- **Required work**: Report every line in the listing below where the string "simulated" shows up.

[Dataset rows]
- - - - -
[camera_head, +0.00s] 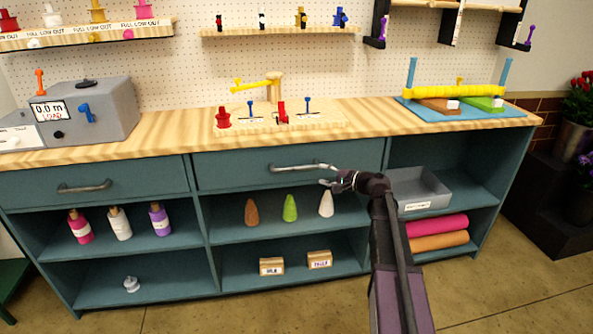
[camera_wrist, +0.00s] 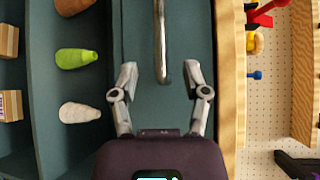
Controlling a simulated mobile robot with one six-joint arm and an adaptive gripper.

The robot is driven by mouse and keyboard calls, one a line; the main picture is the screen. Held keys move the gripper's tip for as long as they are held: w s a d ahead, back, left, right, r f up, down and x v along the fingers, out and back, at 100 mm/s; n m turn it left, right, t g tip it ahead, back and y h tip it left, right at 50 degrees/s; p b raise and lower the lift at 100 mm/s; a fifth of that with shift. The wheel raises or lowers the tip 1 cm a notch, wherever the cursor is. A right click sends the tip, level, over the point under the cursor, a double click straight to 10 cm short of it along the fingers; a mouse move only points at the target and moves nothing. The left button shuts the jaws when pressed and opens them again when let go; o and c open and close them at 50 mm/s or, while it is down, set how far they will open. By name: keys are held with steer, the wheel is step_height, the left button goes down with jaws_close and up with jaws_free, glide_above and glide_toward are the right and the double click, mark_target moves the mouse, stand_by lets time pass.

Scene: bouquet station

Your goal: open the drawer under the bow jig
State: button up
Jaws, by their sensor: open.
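The bow jig (camera_head: 330,116) is a light wooden board with small red and blue parts on the worktop. Under it is a teal drawer (camera_head: 230,172), shut flush with the cabinet front. Its metal bar handle (camera_head: 301,166) runs level across the drawer front. My gripper (camera_head: 325,183) is at the right end of this handle. In the wrist view the open fingers (camera_wrist: 162,78) stand on either side of the end of the handle (camera_wrist: 160,40), with a gap to each side. I cannot tell how far the fingertips are from the drawer front.
A second drawer with its own handle (camera_head: 84,187) is at left. The shelf below the bow jig drawer holds brown, green (camera_head: 290,207) and white cones. A grey bin (camera_head: 421,190) stands on the shelf right of my gripper. Floor in front is clear.

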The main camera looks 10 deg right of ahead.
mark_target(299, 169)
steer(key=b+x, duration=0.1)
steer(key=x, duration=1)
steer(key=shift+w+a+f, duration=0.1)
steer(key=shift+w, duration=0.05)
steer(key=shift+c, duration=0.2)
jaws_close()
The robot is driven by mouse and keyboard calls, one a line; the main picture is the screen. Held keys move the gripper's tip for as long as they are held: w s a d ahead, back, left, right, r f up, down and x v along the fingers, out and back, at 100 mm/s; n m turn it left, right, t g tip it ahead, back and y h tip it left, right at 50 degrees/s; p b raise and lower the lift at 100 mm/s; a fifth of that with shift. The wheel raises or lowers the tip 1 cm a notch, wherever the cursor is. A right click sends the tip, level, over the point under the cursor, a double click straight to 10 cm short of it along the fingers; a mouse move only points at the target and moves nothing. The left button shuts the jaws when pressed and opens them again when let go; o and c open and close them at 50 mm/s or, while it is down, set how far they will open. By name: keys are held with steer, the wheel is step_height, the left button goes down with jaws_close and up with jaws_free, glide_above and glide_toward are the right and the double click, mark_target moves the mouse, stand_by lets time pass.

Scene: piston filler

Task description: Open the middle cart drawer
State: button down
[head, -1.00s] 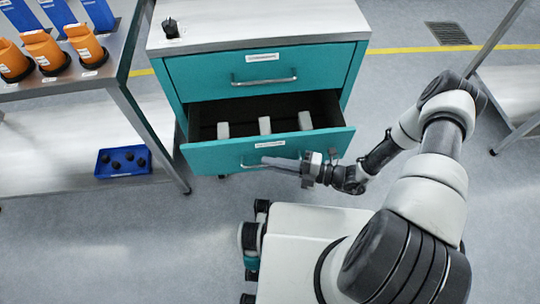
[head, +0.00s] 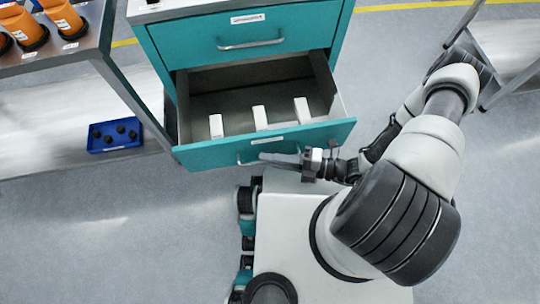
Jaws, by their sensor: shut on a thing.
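The teal cart (head: 160,52) stands at the top middle of the head view. Its middle drawer (head: 200,157) is pulled well out, and its grey inside shows. Several white blocks stand in the drawer in a row, such as the one at the left (head: 216,127). My gripper (head: 272,158) is at the front of this drawer, shut on its handle (head: 246,161). The fingers hide most of the handle. The drawer above (head: 290,22) is closed, with its handle (head: 252,44) free. Anything below the open drawer is hidden.
A metal table (head: 85,55) with orange containers (head: 66,18) stands at the left. A blue bin (head: 114,136) with several dark round pieces lies on a low shelf. A metal frame (head: 462,25) stands at the upper right, near my arm. The floor at lower left is clear.

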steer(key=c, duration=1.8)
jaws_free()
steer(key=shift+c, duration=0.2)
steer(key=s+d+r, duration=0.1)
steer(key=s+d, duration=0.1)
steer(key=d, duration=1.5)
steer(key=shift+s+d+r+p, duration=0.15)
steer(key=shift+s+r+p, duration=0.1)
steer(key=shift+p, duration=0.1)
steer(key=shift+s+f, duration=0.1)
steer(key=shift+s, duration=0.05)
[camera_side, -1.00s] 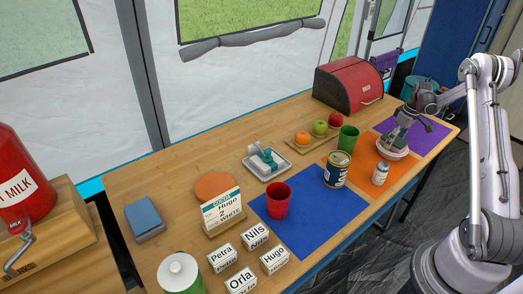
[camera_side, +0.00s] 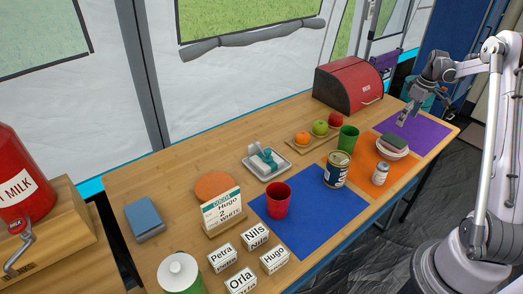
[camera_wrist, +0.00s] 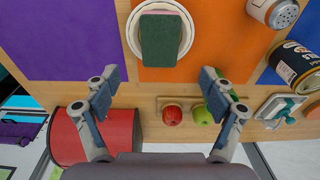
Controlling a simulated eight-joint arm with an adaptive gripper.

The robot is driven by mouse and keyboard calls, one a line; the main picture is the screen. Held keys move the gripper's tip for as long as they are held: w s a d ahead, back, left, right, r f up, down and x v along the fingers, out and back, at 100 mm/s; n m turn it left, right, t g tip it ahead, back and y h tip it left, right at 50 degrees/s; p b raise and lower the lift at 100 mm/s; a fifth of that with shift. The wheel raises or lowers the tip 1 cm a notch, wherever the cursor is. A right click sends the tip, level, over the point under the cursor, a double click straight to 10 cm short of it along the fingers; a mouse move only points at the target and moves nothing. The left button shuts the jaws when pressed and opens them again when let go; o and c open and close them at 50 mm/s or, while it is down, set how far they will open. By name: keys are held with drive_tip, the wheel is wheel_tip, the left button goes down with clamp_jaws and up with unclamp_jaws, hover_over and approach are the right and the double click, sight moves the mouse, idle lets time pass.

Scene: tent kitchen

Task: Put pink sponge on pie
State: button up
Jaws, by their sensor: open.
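A sponge with a dark green top (camera_side: 395,141) lies on a round, pale pie-like dish (camera_side: 393,154) on the orange mat. The wrist view shows the green top of the sponge (camera_wrist: 161,41) inside the dish's white rim (camera_wrist: 188,32). My gripper (camera_side: 402,117) is open and empty, raised above and behind the dish near the purple mat. Its two fingers (camera_wrist: 160,75) are spread apart, and the sponge is clear of them.
Fruit on a wooden board (camera_side: 299,145) and a red bread box (camera_side: 347,85) are behind. The purple mat (camera_side: 425,135) is clear.

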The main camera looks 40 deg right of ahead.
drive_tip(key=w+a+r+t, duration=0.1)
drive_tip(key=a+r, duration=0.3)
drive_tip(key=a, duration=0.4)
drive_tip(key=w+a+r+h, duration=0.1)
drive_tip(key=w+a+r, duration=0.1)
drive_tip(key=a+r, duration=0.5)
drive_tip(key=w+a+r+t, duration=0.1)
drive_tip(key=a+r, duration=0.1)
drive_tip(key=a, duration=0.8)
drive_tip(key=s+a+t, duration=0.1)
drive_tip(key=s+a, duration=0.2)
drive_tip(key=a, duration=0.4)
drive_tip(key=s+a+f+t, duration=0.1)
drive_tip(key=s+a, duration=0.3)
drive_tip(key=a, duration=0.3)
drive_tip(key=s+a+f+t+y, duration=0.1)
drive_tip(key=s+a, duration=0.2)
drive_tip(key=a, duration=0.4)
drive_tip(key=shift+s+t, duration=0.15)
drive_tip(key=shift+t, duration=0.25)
- - - - -
- **Complete output**:
Controlling a simulated mobile robot with one six-joint arm and an adaptive gripper.
Controlling a simulated eight-joint arm with an adaptive gripper.

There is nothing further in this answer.